Aussi les hommes les plus extrêmes ne sont pas les plus capables d'une constante amitié. On ne la trouve nulle part si vive et si solide que dans les esprits timides et sérieux, dont l'âme modérée connaît la vertu; car elle soulage leur cœur oppressé sous le mystère et sous le poids du secret, détend leur esprit, l'élargit, les rend plus confians et plus vifs, se mêle à leurs amusemens, à leurs affaires et à leurs plaisirs mystérieux : c'est l'âme de toute leur vie.

Les jeunes gens sont aussi très-sensibles et très-confians; mais la vivacité de leurs passions les distrait et les rend volages. La sensibilité et la confiance sont usées dans les vieillards; mais le besoin les rapproche, et la raison est leur lien; les uns aiment plus tendrement, les autres plus solidement.

Le devoir de l'amitié s'étend plus loin qu'on ne croit : nous suivons notre ami dans ses disgrâces; mais dans ses faiblesses, nous l'abandonnons : c'est être plus faible que lui.

Quiconque se cache, obligé d'avouer les défauts des siens, fait voir sa bassesse. Êtes-vous exempt de ces vices? déclarez-vous donc hautement; prenez sous votre protection la faiblesse des malheureux ; vous ne risquez rien en cela; mais il n'y a que les grandes âmes qui osent se montrer ainsi. Les faibles se désavouent les uns les autres, se sacrifient lâchement aux jugemens souvent injustes du public, ils n'ont pas de quoi résister, etc.

36. De l'Amour.

Il entre ordinairement beaucoup de sympathie dans l'amour, c'est-à-dire, une inclination dont les sens forment le nœud; mais quoiqu'ils en forment le noud, ils n'en sont pas toujours

l'intérêt principal; il n'est pas impossible qu'il y ait un amour exempt de grossièreté.

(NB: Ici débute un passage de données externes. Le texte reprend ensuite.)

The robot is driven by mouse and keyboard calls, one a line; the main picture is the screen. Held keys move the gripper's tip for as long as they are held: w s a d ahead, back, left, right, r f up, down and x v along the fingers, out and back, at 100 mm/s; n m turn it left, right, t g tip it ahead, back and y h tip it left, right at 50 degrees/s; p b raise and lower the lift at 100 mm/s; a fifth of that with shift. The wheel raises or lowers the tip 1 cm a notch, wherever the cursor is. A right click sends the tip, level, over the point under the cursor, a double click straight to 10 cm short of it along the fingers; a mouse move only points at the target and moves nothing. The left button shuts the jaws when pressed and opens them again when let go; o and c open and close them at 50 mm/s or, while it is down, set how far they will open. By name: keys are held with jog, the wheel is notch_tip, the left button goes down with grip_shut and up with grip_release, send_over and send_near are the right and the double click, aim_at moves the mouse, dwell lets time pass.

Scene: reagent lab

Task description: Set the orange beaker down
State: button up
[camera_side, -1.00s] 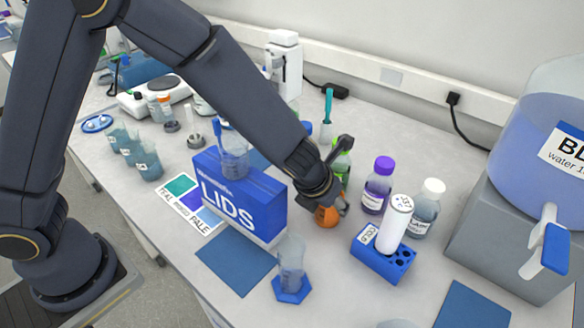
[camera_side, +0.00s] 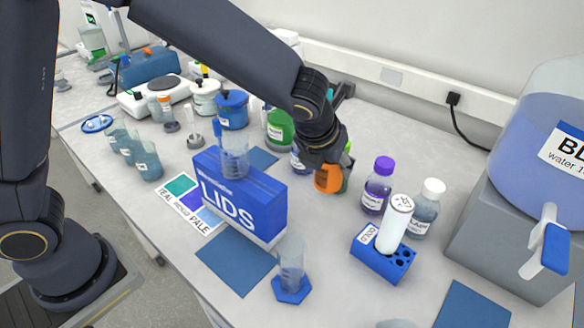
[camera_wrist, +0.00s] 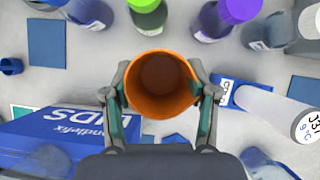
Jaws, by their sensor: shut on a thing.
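The orange beaker (camera_side: 327,181) is held in my gripper (camera_side: 333,172), behind and to the right of the blue LIDS box in the side view. It looks upright and appears raised above the bench. In the wrist view I look down into the orange beaker (camera_wrist: 159,86), and its inside looks brownish. The two fingers of my gripper (camera_wrist: 160,98) press on its left and right sides. In the side view, my wrist hides part of the beaker and the green-capped bottle behind it.
The LIDS box (camera_side: 240,204) carries a clear beaker (camera_side: 234,160). Purple-capped (camera_side: 377,190) and white-capped (camera_side: 424,212) bottles and a blue rack (camera_side: 383,262) stand to the right. A blue mat (camera_side: 235,262) lies bare in front of the box; another bare mat (camera_side: 475,306) lies front right.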

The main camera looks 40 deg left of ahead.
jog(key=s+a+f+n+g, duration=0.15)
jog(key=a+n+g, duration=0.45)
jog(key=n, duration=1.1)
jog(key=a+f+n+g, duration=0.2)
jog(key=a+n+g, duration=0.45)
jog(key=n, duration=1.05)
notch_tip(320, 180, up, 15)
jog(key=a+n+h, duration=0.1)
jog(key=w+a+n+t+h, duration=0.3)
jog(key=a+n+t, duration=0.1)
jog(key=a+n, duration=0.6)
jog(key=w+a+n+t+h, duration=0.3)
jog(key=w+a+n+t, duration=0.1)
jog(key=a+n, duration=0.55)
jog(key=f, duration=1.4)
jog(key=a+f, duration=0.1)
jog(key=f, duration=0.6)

Les mêmes passions sont bien différentes dans les hommes. Le même objet peut leur plaire par des endroits opposés. Je suppose que plusieurs hommes s'attachent à la même femme; les uns l'aiment pour son esprit, les autres pour sa vertu, les autres pour ses défauts, etc., et il se peut faire encore que tous l'aiment pour des choses qu'elle n'a pas, comme lorsque l'on aime une femme légère que l'on croit solide. N'importe, on s'attache à l'idée qu'on se plaît à s'en figurer, ce n'est même que cette idée que l'on aime, ce n'est pas la femme légère. Ainsi l'objet des passions n'est pas ce qui les dégrade ou ce qui les ennoblit, mais la manière dont on envisage cet objet. Or j'ai dit qu'il était possible que l'on cherchât dans l'amour quelque chose de plus que l'intérêt de nos sens. Voici ce qui me le fait croire. Je vois tous les jours dans le monde qu'un homme environné de femmes auxquelles il n'a jamais parlé, comme à la messe, au sermon, ne se décide pas toujours pour celle qui est la plus jolie, et qui même lui paraît telle. Quelle est la raison. de cela? c'est que chaque beauté exprime un caractère tout particulier, et celui qui entre le plus dans le nôtre, nous le préférons. C'est donc le caractère qui nous détermine quelquefois; c'est donc l'âme que nous cherchons: on ne peut me nier cela. Donc tout ce qui s'offre à nos sens ne nous plaît alors que comme une image de ce qui se cache à leur vue; donc nous n'aimons alors les qualités sensibles que comme les organes de notre plaisir, et avec subordination aux qualités insensibles dont elles sont l'expression; donc il est au moins vrai que l'âme est ce qui nous touche le plus. Or ce n'est pas aux sens que l'âme est agréable, mais à l'esprit ainsi l'intérêt de l'esprit devient l'intérêt principal, et si celui des sens lui était opposé, nous le lui sacrifierions. On n'a donc qu'à nous persuader qu'il lui est vraiment opposé, qu'il est une tache pour l'âme. Voilà l'amour pur.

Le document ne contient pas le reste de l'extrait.